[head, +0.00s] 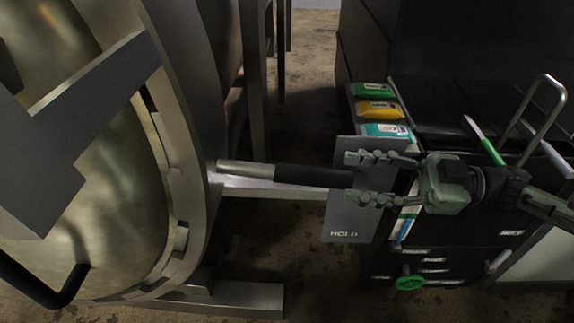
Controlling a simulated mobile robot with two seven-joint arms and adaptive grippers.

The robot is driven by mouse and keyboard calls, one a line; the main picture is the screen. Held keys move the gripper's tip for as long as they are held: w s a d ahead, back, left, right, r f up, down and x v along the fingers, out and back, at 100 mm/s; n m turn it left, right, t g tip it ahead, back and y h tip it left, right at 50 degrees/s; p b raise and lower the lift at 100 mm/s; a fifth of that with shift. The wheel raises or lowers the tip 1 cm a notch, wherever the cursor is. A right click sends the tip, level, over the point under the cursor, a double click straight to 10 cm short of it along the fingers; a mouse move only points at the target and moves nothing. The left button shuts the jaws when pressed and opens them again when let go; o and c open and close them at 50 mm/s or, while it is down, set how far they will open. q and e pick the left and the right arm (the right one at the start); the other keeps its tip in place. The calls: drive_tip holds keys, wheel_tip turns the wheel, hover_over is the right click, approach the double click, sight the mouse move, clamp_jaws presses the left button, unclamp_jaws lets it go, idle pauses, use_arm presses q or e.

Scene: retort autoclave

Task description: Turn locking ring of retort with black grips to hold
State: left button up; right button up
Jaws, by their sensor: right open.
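The retort's round metal door (100,190) fills the left side, with the locking ring (190,130) around its edge. A bar handle with a black grip (300,176) sticks out to the right from the ring, nearly level. A grey plate marked HOLD (345,225) stands behind the grip's outer end. My right gripper (362,178) comes in from the right and is open, its two fingers above and below the end of the black grip. I cannot tell whether the fingers touch it. My left gripper is not in view.
A black cabinet (440,265) with labelled drawers and a green knob (409,283) stands at the right, below my right arm. Green, yellow and teal packs (378,109) lie in a holder behind the plate. A black curved handle (45,290) is at lower left.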

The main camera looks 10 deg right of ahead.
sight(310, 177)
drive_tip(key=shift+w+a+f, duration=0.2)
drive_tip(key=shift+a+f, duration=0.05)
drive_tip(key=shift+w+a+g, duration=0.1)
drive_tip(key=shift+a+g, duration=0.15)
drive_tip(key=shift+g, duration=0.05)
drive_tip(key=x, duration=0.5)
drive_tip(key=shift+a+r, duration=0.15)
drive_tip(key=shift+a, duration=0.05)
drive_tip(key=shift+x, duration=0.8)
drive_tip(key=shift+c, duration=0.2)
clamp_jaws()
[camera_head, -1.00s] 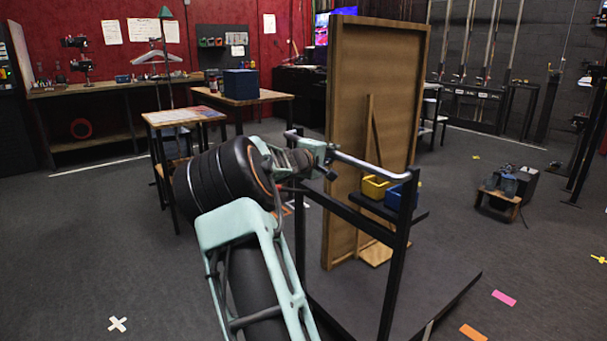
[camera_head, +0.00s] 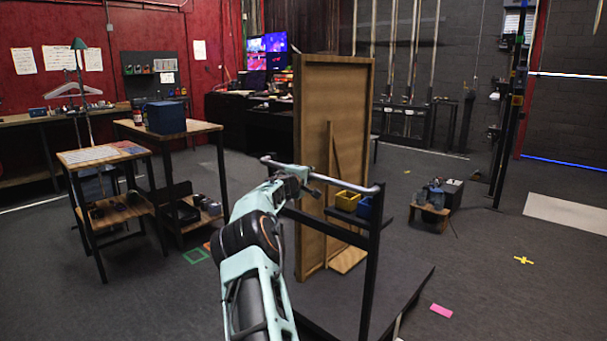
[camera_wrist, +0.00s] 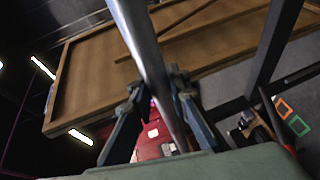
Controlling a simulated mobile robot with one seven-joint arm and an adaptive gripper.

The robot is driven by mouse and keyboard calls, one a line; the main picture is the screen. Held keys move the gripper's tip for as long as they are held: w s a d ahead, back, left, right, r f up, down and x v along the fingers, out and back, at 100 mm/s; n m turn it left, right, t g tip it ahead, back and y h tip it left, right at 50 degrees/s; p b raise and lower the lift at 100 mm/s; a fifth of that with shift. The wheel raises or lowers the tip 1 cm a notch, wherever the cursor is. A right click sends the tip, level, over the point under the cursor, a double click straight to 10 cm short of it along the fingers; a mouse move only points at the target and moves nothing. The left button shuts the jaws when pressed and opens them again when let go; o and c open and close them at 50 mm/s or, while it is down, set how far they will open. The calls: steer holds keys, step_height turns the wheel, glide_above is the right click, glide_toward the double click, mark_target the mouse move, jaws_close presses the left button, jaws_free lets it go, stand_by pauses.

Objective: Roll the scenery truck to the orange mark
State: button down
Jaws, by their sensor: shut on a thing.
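The scenery truck is a dark wheeled platform (camera_head: 352,301) carrying a tall brown wooden flat (camera_head: 345,105). A silver push bar (camera_head: 345,182) sits on its black frame. My gripper (camera_head: 303,175) is at the left part of this bar. In the wrist view my gripper (camera_wrist: 160,90) has its fingers closed around the silver bar (camera_wrist: 150,60). An orange mark (camera_head: 207,246) shows partly on the floor left of the truck, beside my arm. The wrist view shows it as an orange outline (camera_wrist: 283,107). The truck's wheels are hidden.
A green floor outline (camera_head: 196,256) lies by the orange one. Tables (camera_head: 105,155) stand at left. A pink strip (camera_head: 441,310) and yellow cross (camera_head: 523,260) mark the floor at right. A low wooden stand (camera_head: 430,213) is behind them. Yellow and blue bins (camera_head: 348,201) ride on the truck.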

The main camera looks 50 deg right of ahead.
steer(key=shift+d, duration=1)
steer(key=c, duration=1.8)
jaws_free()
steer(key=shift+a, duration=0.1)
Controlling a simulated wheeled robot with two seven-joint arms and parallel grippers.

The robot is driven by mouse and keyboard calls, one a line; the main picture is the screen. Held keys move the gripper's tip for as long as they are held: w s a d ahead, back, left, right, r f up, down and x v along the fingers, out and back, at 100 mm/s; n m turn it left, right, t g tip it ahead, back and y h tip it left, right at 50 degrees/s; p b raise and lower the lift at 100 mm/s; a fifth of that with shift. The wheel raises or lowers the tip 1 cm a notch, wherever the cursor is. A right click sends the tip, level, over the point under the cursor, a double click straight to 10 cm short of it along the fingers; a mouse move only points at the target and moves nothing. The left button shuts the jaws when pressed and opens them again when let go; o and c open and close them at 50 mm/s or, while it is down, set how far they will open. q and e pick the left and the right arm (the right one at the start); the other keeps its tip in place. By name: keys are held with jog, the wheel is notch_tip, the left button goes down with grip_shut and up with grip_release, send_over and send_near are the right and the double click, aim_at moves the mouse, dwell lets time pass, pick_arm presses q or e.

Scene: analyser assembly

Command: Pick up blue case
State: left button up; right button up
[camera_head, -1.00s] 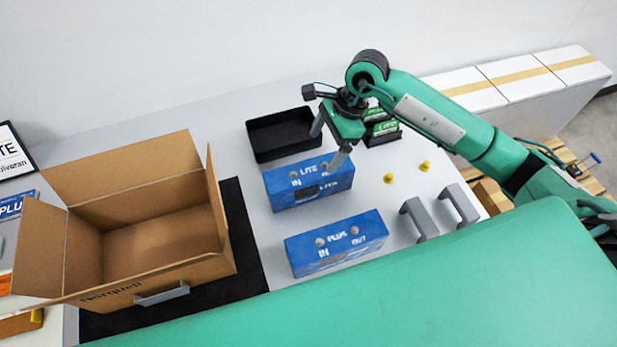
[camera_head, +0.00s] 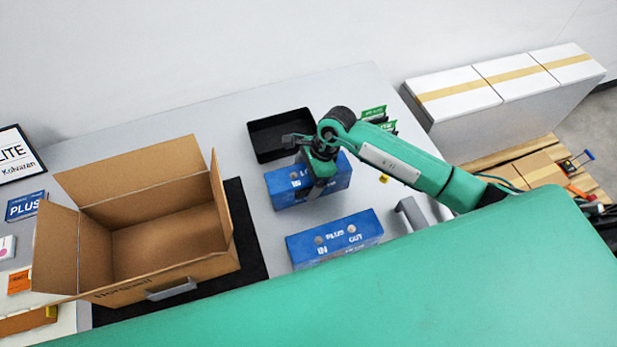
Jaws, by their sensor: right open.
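Two blue cases stand on the grey table. The case marked LITE (camera_head: 283,191) is in the middle, partly hidden by my right gripper. My right gripper (camera_head: 318,187) is over the LITE case, open. I cannot tell whether its fingers touch the case. My left gripper is not in view.
An open cardboard box (camera_head: 170,232) stands on a black mat (camera_head: 246,232) to the left. A black tray (camera_head: 262,143) lies behind the LITE case. Green cards (camera_head: 374,112), a grey handle (camera_head: 411,213) and a yellow part (camera_head: 384,179) are to the right.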

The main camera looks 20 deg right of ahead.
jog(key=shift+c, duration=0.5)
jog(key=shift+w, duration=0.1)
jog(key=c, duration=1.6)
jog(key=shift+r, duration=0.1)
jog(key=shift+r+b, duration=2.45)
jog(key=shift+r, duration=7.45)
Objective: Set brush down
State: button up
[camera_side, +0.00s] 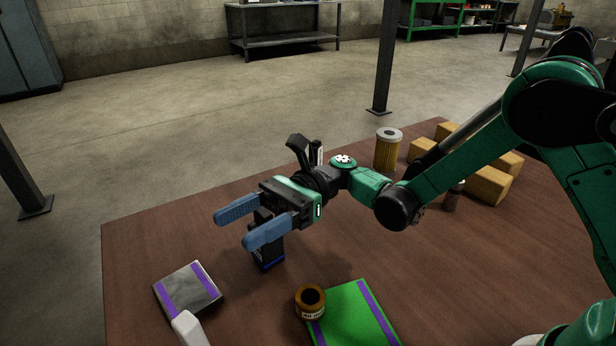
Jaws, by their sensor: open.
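My gripper (232,231) is open, its two blue fingers apart and pointing left above the brown table. I see nothing held between the fingertips. No brush can be made out for certain. A white, blocky piece (190,329) lies at the lower edge of the view, against the front edge of a grey pad (189,288) with purple stripes; I cannot tell whether it is part of the brush. My gripper is above and behind this pad, clear of it.
A yellow filter (386,152), a small dark cylinder (452,197) and several tan blocks (488,185) are farther back. The table's left part (150,240) is clear.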

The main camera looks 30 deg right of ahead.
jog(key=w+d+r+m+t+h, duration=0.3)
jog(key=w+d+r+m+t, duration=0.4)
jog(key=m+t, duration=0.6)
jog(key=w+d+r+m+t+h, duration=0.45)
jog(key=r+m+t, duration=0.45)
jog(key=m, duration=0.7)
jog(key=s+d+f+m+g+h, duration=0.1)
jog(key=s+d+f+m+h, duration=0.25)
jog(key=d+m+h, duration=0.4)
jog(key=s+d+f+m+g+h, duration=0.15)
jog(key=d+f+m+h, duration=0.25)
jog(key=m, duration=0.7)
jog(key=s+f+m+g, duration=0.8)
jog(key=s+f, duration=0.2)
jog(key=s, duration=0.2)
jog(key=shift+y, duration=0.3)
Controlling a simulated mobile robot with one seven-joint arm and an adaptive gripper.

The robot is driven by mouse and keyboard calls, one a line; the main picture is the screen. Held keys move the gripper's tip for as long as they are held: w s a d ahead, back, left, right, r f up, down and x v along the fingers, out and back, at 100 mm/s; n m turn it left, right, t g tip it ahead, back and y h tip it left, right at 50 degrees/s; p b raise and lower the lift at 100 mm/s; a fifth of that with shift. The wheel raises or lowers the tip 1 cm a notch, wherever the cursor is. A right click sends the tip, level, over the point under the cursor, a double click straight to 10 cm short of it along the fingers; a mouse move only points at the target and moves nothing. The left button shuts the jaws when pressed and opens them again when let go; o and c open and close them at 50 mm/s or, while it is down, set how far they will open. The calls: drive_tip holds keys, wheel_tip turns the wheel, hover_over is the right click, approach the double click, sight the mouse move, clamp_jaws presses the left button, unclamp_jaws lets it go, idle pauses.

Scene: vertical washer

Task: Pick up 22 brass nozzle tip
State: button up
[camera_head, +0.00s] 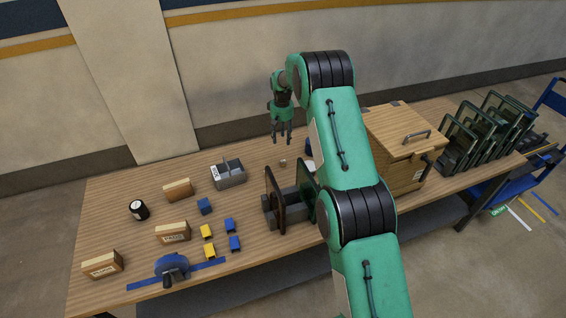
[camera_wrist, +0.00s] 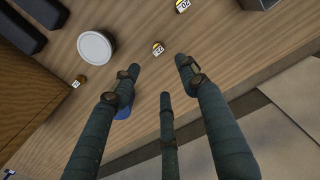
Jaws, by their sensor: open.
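A small brass-coloured piece with a white and dark label (camera_wrist: 158,48) lies on the wooden table in the wrist view; its number looks like 22 but is tiny. A similar labelled piece (camera_wrist: 182,6) is at the top edge, and another (camera_wrist: 78,82) is at the left. My gripper (camera_wrist: 157,76) is open and empty, its three fingers spread, with the middle piece just past the fingertips in the picture. In the head view my gripper (camera_head: 282,140) hangs pointing down above the table's back part. I cannot pick out the nozzle tip for sure there.
A round white-topped thing (camera_wrist: 95,46) lies left of the fingers. In the head view a wooden box (camera_head: 398,143) stands right, behind my arm. A dark upright-framed fixture (camera_head: 276,205), a grey bin (camera_head: 229,174) and small blue and yellow bins (camera_head: 208,231) stand nearer.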

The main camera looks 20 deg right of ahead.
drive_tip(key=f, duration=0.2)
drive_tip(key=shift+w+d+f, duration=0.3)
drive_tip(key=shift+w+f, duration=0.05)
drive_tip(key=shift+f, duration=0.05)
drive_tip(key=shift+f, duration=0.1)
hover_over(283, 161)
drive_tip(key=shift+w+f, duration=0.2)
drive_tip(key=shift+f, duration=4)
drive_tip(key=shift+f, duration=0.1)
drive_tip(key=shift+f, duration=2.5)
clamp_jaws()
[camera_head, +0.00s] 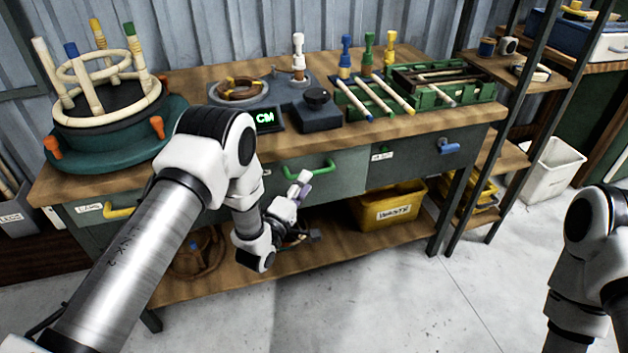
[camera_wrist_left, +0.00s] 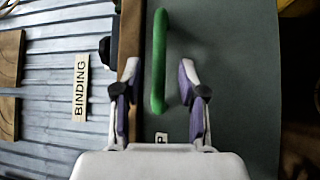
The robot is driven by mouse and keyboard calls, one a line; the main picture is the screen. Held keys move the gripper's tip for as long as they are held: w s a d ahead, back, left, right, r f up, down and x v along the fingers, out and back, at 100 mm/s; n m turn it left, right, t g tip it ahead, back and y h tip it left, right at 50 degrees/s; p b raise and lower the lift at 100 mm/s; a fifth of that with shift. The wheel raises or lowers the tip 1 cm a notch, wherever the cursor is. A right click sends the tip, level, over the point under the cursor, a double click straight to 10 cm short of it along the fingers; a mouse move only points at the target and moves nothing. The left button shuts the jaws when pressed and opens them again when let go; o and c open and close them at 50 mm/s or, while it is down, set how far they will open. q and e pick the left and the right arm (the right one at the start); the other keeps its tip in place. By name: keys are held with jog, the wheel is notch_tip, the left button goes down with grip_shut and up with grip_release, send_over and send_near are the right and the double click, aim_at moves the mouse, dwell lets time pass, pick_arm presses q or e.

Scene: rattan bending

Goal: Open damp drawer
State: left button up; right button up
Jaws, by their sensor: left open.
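The middle drawer (camera_head: 348,172) of the workbench has a grey-green front and a green bar handle (camera_head: 309,168). It looks shut, flush with the bench. In the left wrist view the green handle (camera_wrist_left: 158,62) runs between my left gripper's fingers, and a mostly hidden label ending in "P" (camera_wrist_left: 161,138) shows beside its end. My left gripper (camera_head: 299,188) is open, in front of the drawer just below the handle in the head view. Its purple-padded fingers (camera_wrist_left: 157,85) stand either side of the handle, apart from it. My right gripper is out of view.
Drawers with a yellow handle (camera_head: 118,211) and a blue handle (camera_head: 449,146) flank the middle one. A yellow waste bin (camera_head: 390,208) sits on the lower shelf. Tools and a round bending form (camera_head: 105,115) cover the benchtop. The floor in front is clear.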

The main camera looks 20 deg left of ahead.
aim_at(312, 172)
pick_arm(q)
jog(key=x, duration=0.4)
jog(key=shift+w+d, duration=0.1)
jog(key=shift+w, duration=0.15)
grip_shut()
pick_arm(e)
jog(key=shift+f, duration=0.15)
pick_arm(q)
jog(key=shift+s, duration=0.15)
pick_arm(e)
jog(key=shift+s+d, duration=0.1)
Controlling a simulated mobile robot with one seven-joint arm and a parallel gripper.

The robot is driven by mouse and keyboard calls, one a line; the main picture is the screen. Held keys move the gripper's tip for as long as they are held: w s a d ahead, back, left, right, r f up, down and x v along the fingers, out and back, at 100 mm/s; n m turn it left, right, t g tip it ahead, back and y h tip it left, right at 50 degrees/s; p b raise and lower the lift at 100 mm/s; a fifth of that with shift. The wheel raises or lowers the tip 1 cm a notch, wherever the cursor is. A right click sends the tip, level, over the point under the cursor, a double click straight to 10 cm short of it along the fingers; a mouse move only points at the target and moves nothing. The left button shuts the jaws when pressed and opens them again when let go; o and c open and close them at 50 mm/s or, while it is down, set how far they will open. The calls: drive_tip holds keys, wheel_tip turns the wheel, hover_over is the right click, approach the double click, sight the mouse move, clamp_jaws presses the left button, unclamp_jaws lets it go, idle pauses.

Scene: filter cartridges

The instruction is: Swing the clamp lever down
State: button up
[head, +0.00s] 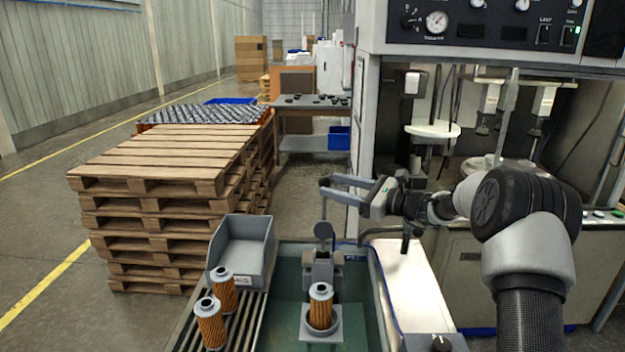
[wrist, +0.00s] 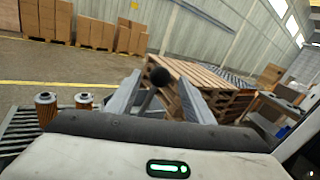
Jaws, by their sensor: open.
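My gripper (head: 328,188) reaches in from the right at the lever's upper end. In the wrist view the lever's black ball knob (wrist: 160,77) shows between the two spread fingers of my gripper (wrist: 160,88), with gaps on both sides. The gripper is open and holds nothing. An orange pleated filter cartridge (head: 320,308) stands upright in a grey holder in front of the clamp.
Two more cartridges (head: 210,322) stand on a roller rack at the left, by a grey bin (head: 255,265). Stacked pallets (head: 160,170) fill the left; a machine cabinet (head: 470,80) stands at the right.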

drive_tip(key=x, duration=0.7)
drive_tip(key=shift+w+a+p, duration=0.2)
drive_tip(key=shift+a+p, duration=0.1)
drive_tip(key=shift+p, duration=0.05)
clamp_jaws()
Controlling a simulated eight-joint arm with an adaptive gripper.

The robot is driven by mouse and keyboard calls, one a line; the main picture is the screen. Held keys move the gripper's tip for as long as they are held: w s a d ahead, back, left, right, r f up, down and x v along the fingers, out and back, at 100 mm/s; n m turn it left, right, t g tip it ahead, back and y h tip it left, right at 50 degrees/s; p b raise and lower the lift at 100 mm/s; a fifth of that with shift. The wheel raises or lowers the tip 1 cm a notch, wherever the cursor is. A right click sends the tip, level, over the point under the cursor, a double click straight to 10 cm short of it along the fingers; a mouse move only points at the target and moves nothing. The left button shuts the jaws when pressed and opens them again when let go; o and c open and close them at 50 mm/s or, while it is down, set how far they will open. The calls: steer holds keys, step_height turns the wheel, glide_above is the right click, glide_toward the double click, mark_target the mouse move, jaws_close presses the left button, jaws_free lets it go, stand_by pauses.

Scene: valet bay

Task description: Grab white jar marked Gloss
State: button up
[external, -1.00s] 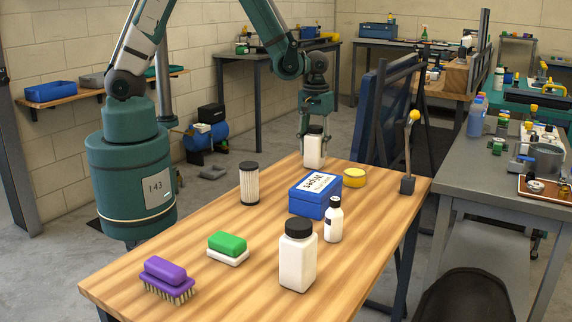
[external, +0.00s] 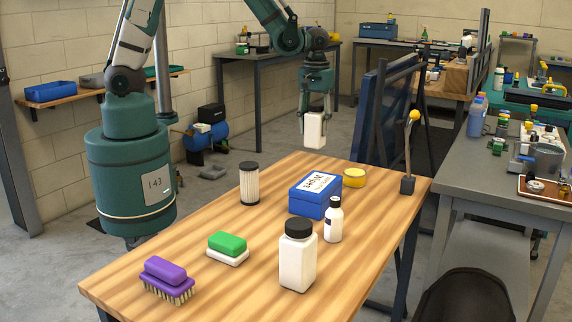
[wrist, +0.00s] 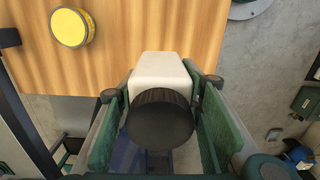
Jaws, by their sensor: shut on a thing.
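My gripper (external: 315,108) is shut on a white jar (external: 314,132) and holds it above the far end of the wooden table. The wrist view shows the jar's white body (wrist: 160,68) and black ribbed lid (wrist: 160,120) between the two green fingers. No marking on the held jar is legible. A second, larger white jar (external: 297,262) with a black lid stands upright at the table's front right. No lettering shows on it from here.
On the wooden table (external: 150,252) stand a blue box (external: 308,202), a small white bottle (external: 333,222), a yellow tin (external: 355,177), a pleated filter (external: 249,185), a green-and-white sponge (external: 228,246) and a purple brush (external: 167,280). The table's front middle is clear.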

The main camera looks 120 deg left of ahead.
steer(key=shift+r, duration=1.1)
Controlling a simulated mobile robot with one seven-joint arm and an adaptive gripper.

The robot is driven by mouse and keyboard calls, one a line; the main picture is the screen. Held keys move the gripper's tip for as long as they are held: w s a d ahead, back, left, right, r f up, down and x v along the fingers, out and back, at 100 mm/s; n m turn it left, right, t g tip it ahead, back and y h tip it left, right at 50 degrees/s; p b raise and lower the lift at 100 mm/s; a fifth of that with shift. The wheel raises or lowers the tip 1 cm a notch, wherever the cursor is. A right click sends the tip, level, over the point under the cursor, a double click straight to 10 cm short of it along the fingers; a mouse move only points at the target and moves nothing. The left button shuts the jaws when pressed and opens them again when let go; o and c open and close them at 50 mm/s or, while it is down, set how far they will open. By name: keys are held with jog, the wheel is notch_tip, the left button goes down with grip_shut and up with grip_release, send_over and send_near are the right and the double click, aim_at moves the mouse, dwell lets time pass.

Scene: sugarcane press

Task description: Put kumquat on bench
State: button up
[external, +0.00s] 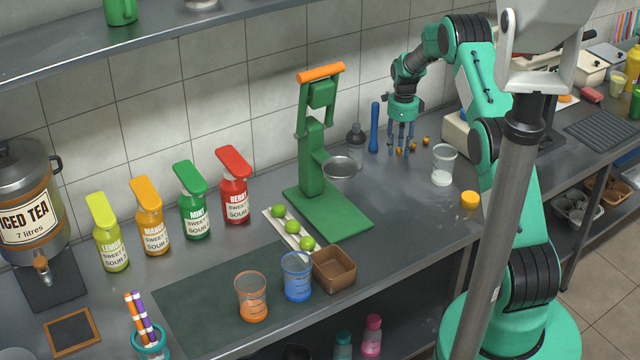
++++
■ GIVEN TASK: Repeat, exactly and in full, each line from the start of the data to the line that contains "Controlling a simulated mobile robot with two". Pictures do not go in.

■ WRITTEN RESPONSE:
[head, +0.00s] 
Controlling a simulated mobile robot with two seven-joint arms and adaptive grippers.

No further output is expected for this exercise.